Molti neurochirurghi praticano ogni intervento chirurgico prima di entrare in sala operatoria sulla base di modelli di ciò che sanno del cervello del paziente. Ma i modelli attuali utilizzati dai neurochirurghi per la formazione non imitano bene i vasi sanguigni reali. Forniscono un feedback tattile irrealistico, mancano di piccoli ma importanti dettagli strutturali e spesso escludono interi componenti anatomici che determinano il modo in cui verrà eseguita ciascuna procedura. Repliche realistiche e personalizzate del cervello dei pazienti durante le simulazioni pre-operatorie potrebbero ridurre gli errori nelle procedure chirurgiche reali.

La stampa 3D, tuttavia, potrebbe creare repliche con la morbidezza e la precisione strutturale di cui i chirurghi hanno bisogno.

La stampa 3D è generalmente considerata un processo che prevede la posa di uno strato dopo l’altro di plastica fusa che si solidifica man mano che viene costruita una struttura autoportante. Sfortunatamente, molti materiali morbidi non si sciolgono e non si solidificano come fanno i filamenti di plastica utilizzati tipicamente dalle stampanti 3D. Gli utenti hanno a disposizione solo una possibilità con materiali morbidi come il silicone: devono essere stampati mentre sono allo stato liquido e poi solidificarsi in modo irreversibile.

Come si fa a creare una forma 3D complessa da un liquido senza finire con una pozzanghera o una massa accasciata?

A questo scopo i ricercatori hanno sviluppato un approccio ampio chiamato stampa 3D incorporata. Con questa tecnica, l'“inchiostro” viene depositato all'interno di un bagno di un secondo materiale di supporto atto a scorrere attorno all'ugello di stampa e intrappolare l'inchiostro nel punto subito dopo che l'ugello si allontana. Ciò consente agli utenti di creare forme complesse a partire da liquidi mantenendoli intrappolati nello spazio tridimensionale finché non arriva il momento di solidificare la struttura stampata. La stampa 3D incorporata si è rivelata efficace per strutturare una varietà di materiali morbidi come idrogel, microparticelle e persino cellule viventi.

Tuttavia, la stampa con il silicone rimane una sfida. Il silicone liquido è un olio, mentre la maggior parte dei materiali di supporto sono a base d'acqua. L’olio e l’acqua hanno un’elevata tensione interfacciale, che è la forza trainante per cui le goccioline d’olio assumono forme circolari nell’acqua. Questa forza provoca anche la deformazione delle strutture in silicone stampate in 3D, anche in un mezzo di supporto.

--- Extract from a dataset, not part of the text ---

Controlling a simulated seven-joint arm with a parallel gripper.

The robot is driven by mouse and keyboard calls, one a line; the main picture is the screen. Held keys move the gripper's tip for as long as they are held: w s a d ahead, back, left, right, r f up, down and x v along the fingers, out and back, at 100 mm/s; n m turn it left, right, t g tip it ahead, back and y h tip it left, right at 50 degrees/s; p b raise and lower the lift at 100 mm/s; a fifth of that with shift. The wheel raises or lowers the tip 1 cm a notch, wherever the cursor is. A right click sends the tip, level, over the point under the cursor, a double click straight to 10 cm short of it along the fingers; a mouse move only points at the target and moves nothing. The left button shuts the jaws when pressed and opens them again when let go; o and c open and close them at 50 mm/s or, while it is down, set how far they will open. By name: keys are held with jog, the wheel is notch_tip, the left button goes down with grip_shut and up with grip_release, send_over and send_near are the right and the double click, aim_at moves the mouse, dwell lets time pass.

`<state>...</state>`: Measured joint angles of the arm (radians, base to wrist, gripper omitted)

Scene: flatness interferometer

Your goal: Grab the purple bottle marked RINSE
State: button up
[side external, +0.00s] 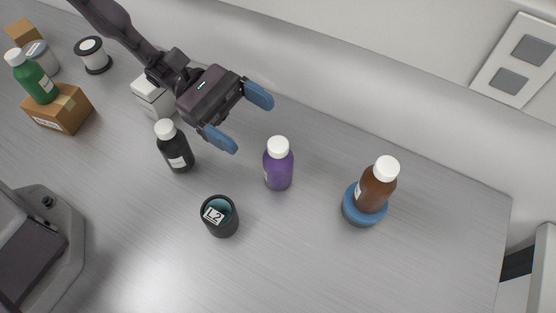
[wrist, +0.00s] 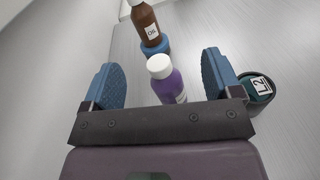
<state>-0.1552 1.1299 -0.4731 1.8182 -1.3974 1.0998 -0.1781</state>
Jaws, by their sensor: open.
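The purple bottle (side external: 278,169) with a white cap stands upright on the bench in the middle of the side view. In the wrist view the purple bottle (wrist: 169,84) shows between my two fingers, beyond the palm; a pale label is partly visible on it, too small to read. My gripper (side external: 240,121) is open and empty, with blue finger pads spread wide. It is up and to the left of the purple bottle in the side view, apart from it. In the wrist view my gripper (wrist: 162,83) has one finger on each side of the bottle.
A brown bottle (side external: 375,188) stands on a blue round base (side external: 362,209) to the right. A dark cup labelled L2 (side external: 220,218) stands front left of the purple bottle. A black bottle (side external: 175,148) and a white box (side external: 153,98) are left, near my arm. The bench is clear between purple and brown bottles.

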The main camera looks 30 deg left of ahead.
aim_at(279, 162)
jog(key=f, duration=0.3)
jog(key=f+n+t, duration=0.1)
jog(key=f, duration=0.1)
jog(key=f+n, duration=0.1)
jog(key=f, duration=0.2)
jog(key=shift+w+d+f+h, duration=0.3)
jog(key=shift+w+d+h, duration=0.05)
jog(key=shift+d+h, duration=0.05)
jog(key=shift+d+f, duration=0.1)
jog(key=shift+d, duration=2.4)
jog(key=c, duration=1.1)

Ancora peggio, queste forze interfacciali spingono le caratteristiche del silicone di piccolo diametro a rompersi in goccioline mentre vengono stampate. Sono state effettuate molte ricerche per realizzare materiali siliconici che possano essere stampati senza supporto, ma queste pesanti modifiche modificano anche le proprietà a cui tengono gli utenti, come quanto sia morbido ed elastico il silicone.

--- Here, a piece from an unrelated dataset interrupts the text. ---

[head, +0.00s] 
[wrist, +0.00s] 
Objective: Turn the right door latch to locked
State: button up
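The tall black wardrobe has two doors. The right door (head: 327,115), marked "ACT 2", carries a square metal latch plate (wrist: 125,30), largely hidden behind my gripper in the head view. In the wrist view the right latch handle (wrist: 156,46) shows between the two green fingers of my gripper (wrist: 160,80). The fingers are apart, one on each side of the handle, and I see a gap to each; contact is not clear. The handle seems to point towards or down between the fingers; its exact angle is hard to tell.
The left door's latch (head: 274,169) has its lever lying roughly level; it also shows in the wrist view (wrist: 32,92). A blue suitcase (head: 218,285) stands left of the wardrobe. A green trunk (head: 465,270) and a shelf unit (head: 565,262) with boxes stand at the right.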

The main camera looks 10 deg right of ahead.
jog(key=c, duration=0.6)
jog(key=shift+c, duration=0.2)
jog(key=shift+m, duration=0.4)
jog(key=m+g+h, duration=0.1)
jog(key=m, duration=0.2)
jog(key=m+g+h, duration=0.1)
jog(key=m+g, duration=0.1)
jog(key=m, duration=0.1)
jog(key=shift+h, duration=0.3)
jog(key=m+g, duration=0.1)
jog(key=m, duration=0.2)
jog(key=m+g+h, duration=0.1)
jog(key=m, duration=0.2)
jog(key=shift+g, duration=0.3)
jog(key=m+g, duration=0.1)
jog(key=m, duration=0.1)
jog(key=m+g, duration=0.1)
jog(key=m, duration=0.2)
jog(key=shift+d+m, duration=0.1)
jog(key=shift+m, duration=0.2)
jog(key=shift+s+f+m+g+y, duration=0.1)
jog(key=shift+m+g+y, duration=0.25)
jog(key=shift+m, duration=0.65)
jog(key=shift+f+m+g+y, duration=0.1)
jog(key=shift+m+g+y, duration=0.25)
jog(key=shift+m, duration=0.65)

Come ricercatori che lavorano all’interfaccia tra fisica della materia soffice, ingegneria meccanica e scienza dei materiali, abbiamo deciso di affrontare il problema della tensione interfacciale sviluppando un materiale di supporto costituito da olio di silicone.

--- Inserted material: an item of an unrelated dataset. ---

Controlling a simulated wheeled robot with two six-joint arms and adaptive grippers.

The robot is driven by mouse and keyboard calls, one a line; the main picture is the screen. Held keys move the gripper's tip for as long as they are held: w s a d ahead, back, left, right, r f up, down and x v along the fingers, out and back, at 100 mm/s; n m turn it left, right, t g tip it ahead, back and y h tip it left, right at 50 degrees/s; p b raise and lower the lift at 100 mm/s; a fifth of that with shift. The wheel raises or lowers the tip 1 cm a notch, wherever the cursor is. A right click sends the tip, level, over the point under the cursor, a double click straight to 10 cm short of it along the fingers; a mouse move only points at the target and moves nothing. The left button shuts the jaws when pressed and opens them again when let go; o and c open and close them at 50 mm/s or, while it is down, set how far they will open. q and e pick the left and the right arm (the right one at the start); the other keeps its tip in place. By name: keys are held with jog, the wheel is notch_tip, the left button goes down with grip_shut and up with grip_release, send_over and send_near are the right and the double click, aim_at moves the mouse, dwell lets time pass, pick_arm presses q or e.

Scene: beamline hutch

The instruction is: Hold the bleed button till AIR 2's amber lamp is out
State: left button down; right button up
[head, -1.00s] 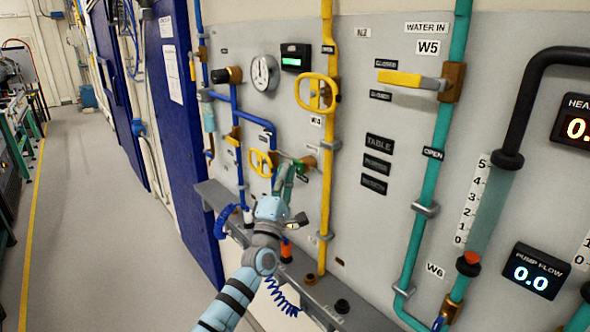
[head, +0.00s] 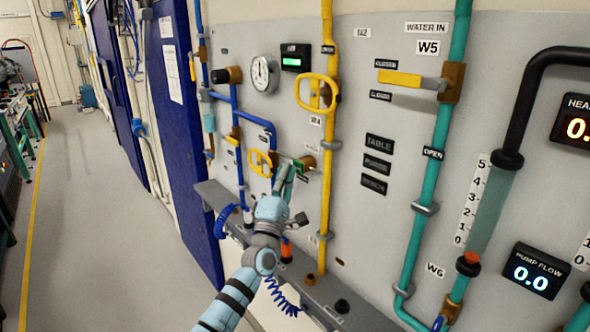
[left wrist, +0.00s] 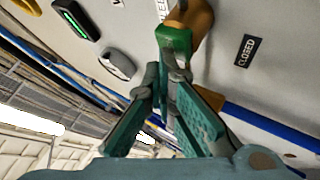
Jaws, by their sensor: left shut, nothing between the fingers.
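My left gripper (head: 285,176) is at the wall panel, its fingers shut and empty. In the head view its tips are beside a small brass fitting with a green part (head: 302,164). In the left wrist view the fingers (left wrist: 168,78) point at a green block (left wrist: 175,42) on a brass fitting, close to the tips; I cannot tell whether they touch it. I cannot make out which part is the bleed button, and the gripper may hide some of it. No lit amber lamp or readable AIR 2 label shows. My right gripper is not in view.
A yellow ring handle (head: 316,94) and a smaller yellow handwheel (head: 261,163) are near the gripper. A round gauge (head: 264,74) and a green-lit display (head: 295,58) are above. A grey ledge (head: 315,290) runs below, with coiled blue hoses. Floor at left is clear.

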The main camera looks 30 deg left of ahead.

Abbiamo pensato che la maggior parte degli inchiostri siliconici sarebbero stati chimicamente simili al nostro materiale di supporto siliconico, riducendo così drasticamente la tensione interfacciale, ma anche abbastanza diversi da rimanere separati una volta messi insieme per la stampa 3D. Abbiamo creato molti materiali di supporto candidati, ma abbiamo scoperto che l'approccio migliore era creare un'emulsione densa di olio di silicone e acqua. Si può pensare ad essa come ad una maionese cristallina, fatta con microgocce d'acqua racchiuse in un continuum di olio di silicone. Chiamiamo questo metodo produzione additiva a bassissima tensione interfacciale, o AMULIT.